We report on visible light emission from Si quantum dot (QD) based optically active microdisk resonators. Room temperature photoluminescence from single microdisks shows the characteristic modal structure of whispering-gallery modes (WGM). Highest quality factors of up to 7000 at visible wavelengths, where Si QDs absorb strongly, have been measured for the first time.
Apart from conventional flat and circular resonators, we demonstrate for the first time a new class of active microdisk
resonators with out-of-plane bending. In these devices, composed of silicon nitride, Si3N4 and Si QD-rich silicon oxide, SiOx, materials, the engineered stress at the interfaces results in bent-up (cup-like) and bent-down (umbrella-like)
resonators, depending on which material is used as a top layer. Both type of bent devices support perfectly WGMs and, quite unexpectedly, offer a rich and interesting physics, in particular, the possibility of tuning and enhancing the Q-factor band of WGM modes in bent disks. Generally, the wavelength dispersion of two main different loss-channels, the material absorption and radiative losses, result in a limited bandwidth where the highest Q-factors can be observed (Qband).
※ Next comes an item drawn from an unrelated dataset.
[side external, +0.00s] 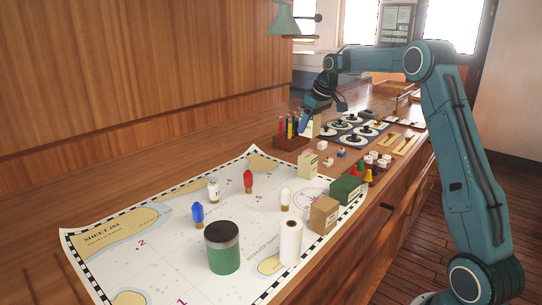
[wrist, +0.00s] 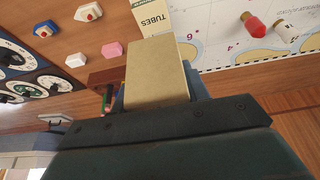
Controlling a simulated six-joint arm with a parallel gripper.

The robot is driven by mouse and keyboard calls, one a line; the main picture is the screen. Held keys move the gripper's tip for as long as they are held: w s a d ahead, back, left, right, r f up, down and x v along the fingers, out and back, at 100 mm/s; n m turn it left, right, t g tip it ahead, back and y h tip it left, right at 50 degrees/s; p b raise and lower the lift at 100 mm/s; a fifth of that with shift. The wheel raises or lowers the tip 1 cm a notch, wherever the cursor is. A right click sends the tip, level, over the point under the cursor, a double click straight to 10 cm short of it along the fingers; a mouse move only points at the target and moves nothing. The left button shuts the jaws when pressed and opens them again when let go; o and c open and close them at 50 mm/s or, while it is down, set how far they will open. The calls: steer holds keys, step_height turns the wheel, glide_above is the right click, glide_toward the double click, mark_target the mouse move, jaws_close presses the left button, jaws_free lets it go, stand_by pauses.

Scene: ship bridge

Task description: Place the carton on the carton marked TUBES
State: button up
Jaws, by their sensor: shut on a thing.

We show here, that in a bent resonator, with respect to a flat one (same diameter, thickness and amount of Si3N4 and SiOx materials in both), the maximum of the Q-factor band blue-shifts by more than 70nm (from 832nm to 760nm).
In addition, the absolute maximum of Q-band in a bent resonator is
3-4 times higher than that of the flat disk at the wavelength of 760nm. We explain this phenomenon by a smart interplay between the modified dispersions of material absorption and radiative loss related Q-factors (simultaneous increase of Qmat and decrease of Qrad).
Importantly, this tuning scheme does not require larger device sizes, but rather utilizes self-adjustment properties of originally stressed resonator core. Remarkably, the bent resonators benefit from unmodified free-spectral range and cleaner WGM spectra due to the absence of higher order mode families.